You don’t have to have massive, one off Employee Engagement surveys because this is what ‘everybody does’, and by doing them you join some sort of exclusive club of ‘serious companies’. If you need one, you don’t have to react to everything with high levels of workshopsterone and pretend you ‘fix problems’. Most likely, whatever the survey says, the issues are systemic (maybe small systemic…) and there is no point to react and fix them in isolation.
Communication is low, let’s do something for communication; work-life balance is OK, we don’t need to do anything; trust in line managers is going down, OMG, let’s have trust workshops. Dealing with Employee Engagement data, if this is what you want, is not inventory management and refilling the shelves of the company supermarket.

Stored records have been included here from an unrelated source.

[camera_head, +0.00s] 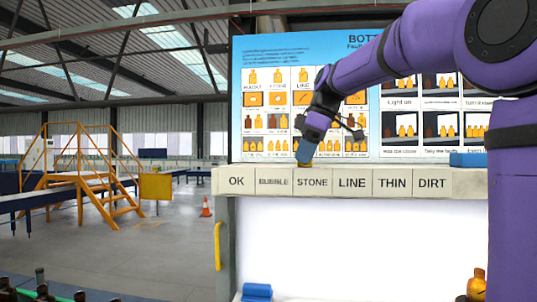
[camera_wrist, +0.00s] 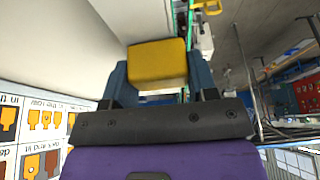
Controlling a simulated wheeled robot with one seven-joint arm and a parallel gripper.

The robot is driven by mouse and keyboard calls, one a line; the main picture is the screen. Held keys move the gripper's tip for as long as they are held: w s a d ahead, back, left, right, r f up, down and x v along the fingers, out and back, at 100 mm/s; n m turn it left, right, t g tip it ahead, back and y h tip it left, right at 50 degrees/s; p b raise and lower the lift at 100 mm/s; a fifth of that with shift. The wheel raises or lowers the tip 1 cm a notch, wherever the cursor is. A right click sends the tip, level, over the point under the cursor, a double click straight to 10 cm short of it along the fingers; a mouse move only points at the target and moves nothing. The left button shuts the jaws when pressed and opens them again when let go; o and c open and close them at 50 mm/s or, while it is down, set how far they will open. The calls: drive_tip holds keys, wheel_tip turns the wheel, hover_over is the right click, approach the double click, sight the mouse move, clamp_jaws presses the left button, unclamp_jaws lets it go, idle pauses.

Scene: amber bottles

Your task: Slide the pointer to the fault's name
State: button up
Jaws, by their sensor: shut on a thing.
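A pale label strip (camera_head: 345,196) runs along the ledge with the names OK, BUBBLE (blurred), STONE, LINE, THIN and DIRT. My gripper (camera_head: 305,158) reaches down to the top edge of the strip, above the name STONE (camera_head: 312,182). In the wrist view my gripper (camera_wrist: 158,78) is shut on a yellow block, which I take to be the pointer (camera_wrist: 157,62). In the head view the pointer (camera_head: 304,165) shows only as a small dark-yellow bit below the fingertips, mostly hidden by them.
A poster board (camera_head: 262,55) with bottle pictures stands just behind the ledge. A blue block (camera_head: 468,159) lies on the ledge at the right. Below are a white panel (camera_head: 350,250), an amber bottle (camera_head: 477,286) at lower right and a blue object (camera_head: 257,291) at lower left.

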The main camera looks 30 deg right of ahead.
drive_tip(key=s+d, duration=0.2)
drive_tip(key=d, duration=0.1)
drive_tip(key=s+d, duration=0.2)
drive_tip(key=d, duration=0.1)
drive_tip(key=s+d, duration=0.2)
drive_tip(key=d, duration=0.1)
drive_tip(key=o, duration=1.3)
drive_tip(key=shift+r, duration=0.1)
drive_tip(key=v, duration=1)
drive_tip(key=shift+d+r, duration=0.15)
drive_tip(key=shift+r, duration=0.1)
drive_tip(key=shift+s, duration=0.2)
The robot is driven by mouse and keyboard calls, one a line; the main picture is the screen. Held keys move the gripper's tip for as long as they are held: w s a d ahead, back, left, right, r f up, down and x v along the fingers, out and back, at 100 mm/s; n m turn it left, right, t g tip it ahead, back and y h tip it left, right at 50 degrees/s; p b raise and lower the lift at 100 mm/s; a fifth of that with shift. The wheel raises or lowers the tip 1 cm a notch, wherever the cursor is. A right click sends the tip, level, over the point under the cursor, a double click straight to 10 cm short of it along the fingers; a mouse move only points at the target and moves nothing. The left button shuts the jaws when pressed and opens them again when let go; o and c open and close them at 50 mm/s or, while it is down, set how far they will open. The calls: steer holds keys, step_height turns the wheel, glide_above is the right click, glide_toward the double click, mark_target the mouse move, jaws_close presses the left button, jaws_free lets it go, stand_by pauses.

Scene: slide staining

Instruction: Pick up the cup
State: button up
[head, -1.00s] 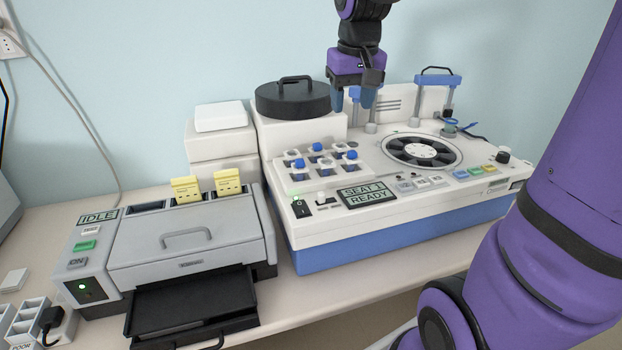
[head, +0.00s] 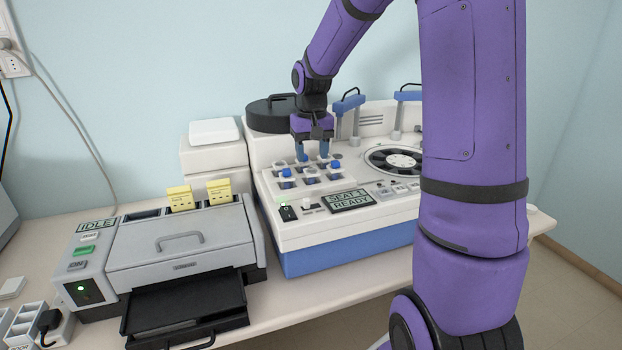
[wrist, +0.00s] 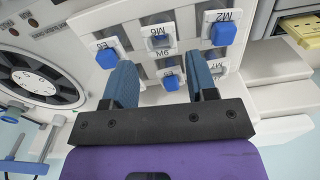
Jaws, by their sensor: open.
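Several small clear cups sit in slots of the white machine's rack; some have blue caps. In the head view a blue-capped cup (head: 286,173) stands at the rack's front left and another (head: 336,169) at the right. No label singles out one cup.
The white machine (head: 330,230) carries a fan-like rotor (head: 395,160) right of the rack and a black lid (head: 270,115) behind. A grey printer-like unit (head: 180,250) with a black tray stands left. My arm hides the machine's right side.

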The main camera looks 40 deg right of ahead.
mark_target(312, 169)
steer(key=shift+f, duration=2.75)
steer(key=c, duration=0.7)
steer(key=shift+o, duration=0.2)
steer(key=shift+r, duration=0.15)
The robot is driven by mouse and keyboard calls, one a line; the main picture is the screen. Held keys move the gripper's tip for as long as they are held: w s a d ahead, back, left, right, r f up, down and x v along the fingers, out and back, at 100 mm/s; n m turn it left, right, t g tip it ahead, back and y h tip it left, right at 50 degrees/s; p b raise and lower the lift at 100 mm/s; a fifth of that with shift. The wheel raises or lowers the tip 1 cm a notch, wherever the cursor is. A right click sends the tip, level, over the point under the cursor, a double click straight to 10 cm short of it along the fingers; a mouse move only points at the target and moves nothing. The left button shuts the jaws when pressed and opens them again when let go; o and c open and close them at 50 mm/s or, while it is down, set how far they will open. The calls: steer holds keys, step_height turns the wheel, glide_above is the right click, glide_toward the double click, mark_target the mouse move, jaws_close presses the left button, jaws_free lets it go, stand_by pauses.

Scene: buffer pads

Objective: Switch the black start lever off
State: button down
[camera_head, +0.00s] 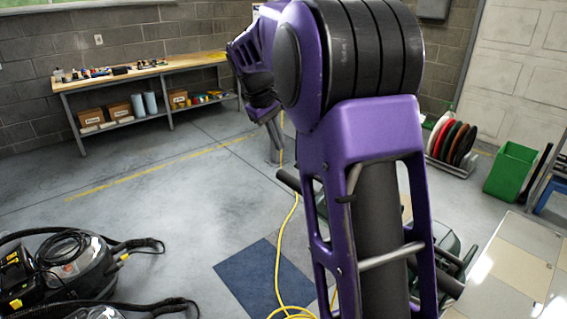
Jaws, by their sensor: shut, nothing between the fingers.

Somebody needs to ask the question, why we are so in love with ‘that survey’ and, for all its potential merits, whether ‘that survey’ has become a substitute for finding out in real time, real world, what is going on. No serious political campaign, social movement or ‘cause’ works on one single set of data. Why are we so in love with the single ritual of ‘that survey’. Does it make your company cool?
I am picking on that topic, just because I have been recently in front of clients who have gone from loving ‘that Employee Engagement survey’ (‘we also do this, you know, like the big companies) to saying they will not be doing it anymore because … err.. some big companies have said that enough is enough (‘we agree with these big companies, you know’)
It’s not cool not to know what we are talking about. It’s not cool not to think critically. It’s not cool to belong to the copycat club.
The problem with ‘that survey’s is not the survey itself but the blind use of a tool that switches off critical thinking.
It’s cool to think.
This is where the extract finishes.